Thursday, March 23, 2006

Mastery of the Rules

Monte Cook's essay on Ivory Tower Game Design illustrated to me why I do not generally like D&D and other games that reward players for achieving mastery of the rules. I want characters to be driven by concept and conflict (internal and external). My reward should be roleplaying an interesting, nuanced character, not a better designed character.

What I find especially annoying about this concept of mastering the rules, especially as it applies to character creation (and Mr. Cook specifically talks about feat selection) are random ability scores and hit points. On one hand, they want to reward good (min/maxing) players, but on the other hand, they reward lucky ones. And if you are both lucky and good, then you are that much ahead of the other players.
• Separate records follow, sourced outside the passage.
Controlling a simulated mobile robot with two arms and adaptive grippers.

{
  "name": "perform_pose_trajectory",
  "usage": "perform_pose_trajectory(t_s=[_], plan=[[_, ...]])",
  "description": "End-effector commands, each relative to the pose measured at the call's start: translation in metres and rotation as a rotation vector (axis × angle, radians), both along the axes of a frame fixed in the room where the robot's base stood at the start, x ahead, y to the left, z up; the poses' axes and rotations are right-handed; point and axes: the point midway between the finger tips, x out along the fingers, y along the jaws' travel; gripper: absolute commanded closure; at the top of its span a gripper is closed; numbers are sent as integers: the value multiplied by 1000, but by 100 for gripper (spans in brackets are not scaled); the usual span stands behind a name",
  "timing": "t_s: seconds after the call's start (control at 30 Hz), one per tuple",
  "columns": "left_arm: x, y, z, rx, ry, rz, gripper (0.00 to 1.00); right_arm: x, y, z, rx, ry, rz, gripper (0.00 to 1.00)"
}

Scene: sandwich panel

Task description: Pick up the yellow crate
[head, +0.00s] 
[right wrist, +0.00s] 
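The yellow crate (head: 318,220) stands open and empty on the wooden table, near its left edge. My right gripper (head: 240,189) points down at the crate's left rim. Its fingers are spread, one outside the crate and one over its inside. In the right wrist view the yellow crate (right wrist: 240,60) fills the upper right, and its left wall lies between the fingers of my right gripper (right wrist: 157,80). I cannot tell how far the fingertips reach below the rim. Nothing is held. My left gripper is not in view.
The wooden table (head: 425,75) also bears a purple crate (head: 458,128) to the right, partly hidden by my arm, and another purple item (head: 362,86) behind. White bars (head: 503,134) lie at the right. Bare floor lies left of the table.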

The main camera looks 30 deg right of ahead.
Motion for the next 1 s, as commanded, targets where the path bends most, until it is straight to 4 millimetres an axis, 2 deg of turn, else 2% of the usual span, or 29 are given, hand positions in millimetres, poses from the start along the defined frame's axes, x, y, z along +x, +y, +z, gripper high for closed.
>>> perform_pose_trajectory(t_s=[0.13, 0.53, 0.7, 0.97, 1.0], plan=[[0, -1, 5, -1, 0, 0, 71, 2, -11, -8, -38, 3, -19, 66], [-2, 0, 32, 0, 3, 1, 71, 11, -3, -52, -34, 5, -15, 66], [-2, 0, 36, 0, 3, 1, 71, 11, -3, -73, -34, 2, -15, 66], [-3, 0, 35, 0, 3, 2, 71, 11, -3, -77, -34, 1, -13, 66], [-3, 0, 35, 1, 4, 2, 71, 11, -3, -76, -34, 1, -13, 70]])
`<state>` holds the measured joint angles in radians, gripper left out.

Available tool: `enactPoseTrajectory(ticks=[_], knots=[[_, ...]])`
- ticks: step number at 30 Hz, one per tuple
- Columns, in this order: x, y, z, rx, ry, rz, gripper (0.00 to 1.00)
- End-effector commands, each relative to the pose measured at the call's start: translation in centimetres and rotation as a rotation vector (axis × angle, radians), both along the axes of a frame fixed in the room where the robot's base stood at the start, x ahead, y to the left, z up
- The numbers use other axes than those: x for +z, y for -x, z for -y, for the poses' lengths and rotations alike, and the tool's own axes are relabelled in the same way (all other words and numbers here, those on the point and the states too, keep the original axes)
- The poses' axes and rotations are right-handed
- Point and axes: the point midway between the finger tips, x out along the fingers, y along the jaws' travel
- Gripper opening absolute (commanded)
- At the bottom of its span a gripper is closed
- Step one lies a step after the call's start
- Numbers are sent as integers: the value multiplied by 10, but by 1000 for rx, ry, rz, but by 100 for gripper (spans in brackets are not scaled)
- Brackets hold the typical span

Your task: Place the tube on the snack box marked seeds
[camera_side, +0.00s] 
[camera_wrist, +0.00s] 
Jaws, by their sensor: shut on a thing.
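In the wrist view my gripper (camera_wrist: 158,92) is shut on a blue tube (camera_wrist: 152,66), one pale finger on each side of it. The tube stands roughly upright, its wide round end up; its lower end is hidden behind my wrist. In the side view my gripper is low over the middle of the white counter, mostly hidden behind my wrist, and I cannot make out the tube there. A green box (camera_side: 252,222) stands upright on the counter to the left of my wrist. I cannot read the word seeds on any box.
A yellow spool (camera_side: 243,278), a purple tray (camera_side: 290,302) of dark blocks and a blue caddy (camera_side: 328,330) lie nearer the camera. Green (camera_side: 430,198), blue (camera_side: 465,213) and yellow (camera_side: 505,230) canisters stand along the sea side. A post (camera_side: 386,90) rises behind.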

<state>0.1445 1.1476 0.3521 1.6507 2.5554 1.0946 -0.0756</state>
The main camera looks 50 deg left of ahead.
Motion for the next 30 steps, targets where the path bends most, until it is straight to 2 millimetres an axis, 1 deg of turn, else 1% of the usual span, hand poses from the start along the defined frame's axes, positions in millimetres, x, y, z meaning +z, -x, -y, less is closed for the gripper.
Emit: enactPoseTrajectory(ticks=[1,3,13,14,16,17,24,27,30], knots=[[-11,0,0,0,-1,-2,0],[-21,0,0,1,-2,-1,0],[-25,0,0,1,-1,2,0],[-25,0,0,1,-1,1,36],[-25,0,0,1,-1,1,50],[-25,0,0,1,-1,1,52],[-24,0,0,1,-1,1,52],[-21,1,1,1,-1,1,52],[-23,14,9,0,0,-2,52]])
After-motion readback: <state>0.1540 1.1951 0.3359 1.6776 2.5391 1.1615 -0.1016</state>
I was reminded of this mastery of the rules concept when I was reading some posts about the new edition of Exalted. Here is a game I really would like to like. It looks really cool. How puerile of me, but there it is. But any discussion of the rules make my eyes roll back and my brain turn off. Whatever interest I had in the cool setting and concept completely evaporates in light of the rules. Oh well.

Given all the special powers and such that are the trademark of Exalted or Weapon of the Gods, I would think Hero Games could do something very similar to either of these. Maybe they just need to find the time. Maybe the target audience is off. Would anyone who likes games like Exalted or WotG want something similar using the Hero system?